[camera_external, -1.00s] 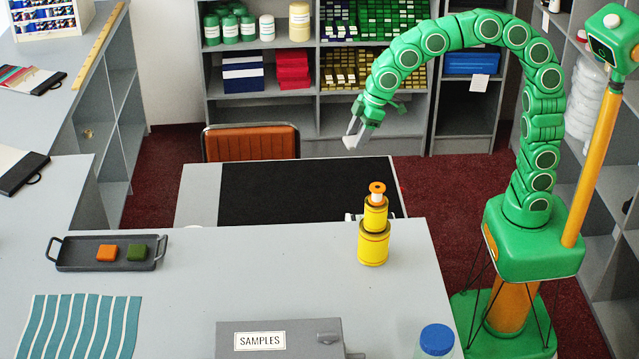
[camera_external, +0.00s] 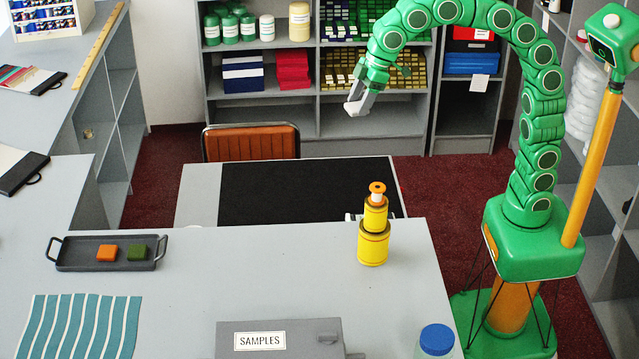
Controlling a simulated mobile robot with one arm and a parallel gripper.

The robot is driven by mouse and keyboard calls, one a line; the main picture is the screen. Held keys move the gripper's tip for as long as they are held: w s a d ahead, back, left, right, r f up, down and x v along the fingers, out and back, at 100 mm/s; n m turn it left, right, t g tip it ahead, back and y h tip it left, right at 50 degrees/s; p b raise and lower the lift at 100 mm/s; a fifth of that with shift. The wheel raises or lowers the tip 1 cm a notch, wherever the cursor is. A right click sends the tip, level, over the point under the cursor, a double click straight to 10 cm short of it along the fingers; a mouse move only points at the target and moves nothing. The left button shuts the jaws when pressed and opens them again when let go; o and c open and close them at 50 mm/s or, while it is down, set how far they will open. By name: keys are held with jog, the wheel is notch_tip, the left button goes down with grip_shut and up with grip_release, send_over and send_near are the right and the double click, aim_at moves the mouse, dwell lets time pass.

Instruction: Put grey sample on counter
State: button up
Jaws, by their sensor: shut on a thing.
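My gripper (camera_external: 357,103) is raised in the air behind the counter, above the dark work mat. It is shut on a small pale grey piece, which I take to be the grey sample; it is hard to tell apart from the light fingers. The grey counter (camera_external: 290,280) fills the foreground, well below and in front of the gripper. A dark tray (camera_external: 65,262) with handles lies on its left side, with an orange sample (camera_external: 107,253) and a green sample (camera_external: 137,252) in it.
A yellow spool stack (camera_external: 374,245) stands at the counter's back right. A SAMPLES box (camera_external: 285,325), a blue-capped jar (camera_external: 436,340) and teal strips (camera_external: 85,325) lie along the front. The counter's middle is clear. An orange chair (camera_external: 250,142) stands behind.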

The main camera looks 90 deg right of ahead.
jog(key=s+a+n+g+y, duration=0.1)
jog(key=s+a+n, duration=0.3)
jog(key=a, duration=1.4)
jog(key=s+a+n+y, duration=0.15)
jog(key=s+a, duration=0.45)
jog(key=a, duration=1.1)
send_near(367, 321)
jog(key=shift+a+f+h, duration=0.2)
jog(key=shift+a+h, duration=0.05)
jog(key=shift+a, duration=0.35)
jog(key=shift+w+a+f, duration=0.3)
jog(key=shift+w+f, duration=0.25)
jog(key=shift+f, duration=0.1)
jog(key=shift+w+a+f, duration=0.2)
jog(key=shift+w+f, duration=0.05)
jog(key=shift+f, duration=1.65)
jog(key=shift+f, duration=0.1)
...
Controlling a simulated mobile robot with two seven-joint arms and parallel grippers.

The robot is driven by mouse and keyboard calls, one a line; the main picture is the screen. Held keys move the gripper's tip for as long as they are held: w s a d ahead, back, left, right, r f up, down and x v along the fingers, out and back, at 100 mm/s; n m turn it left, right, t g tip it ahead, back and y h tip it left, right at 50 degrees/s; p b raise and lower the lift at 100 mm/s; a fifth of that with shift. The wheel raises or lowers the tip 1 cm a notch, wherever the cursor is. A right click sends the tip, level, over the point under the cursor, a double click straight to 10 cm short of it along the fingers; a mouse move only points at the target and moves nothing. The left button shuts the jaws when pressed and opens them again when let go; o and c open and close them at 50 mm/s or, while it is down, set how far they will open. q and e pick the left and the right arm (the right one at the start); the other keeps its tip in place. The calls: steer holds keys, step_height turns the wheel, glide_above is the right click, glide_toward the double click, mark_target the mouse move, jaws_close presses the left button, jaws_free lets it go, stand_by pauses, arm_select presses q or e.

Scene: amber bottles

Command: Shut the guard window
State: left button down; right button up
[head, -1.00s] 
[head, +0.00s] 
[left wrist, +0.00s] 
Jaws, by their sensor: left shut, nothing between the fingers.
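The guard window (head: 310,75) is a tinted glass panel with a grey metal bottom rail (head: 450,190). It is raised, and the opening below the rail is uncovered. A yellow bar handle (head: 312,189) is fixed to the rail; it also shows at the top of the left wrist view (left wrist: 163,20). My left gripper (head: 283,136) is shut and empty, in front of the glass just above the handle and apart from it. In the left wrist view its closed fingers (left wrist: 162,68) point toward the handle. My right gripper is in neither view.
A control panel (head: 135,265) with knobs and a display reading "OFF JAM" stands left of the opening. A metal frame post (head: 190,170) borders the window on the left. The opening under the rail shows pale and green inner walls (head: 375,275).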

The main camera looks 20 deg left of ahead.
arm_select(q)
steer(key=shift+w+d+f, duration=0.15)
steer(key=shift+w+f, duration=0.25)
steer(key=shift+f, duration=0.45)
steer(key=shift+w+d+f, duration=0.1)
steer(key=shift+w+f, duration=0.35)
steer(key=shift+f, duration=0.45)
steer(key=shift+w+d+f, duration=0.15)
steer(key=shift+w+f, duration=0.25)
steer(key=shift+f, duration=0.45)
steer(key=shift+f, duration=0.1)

**Problem details**:
Look through the material above and pick out each line holding the word "simulated".

**Final result**:
Controlling a simulated mobile robot with one arm and a parallel gripper.
Controlling a simulated mobile robot with two seven-joint arms and parallel grippers.

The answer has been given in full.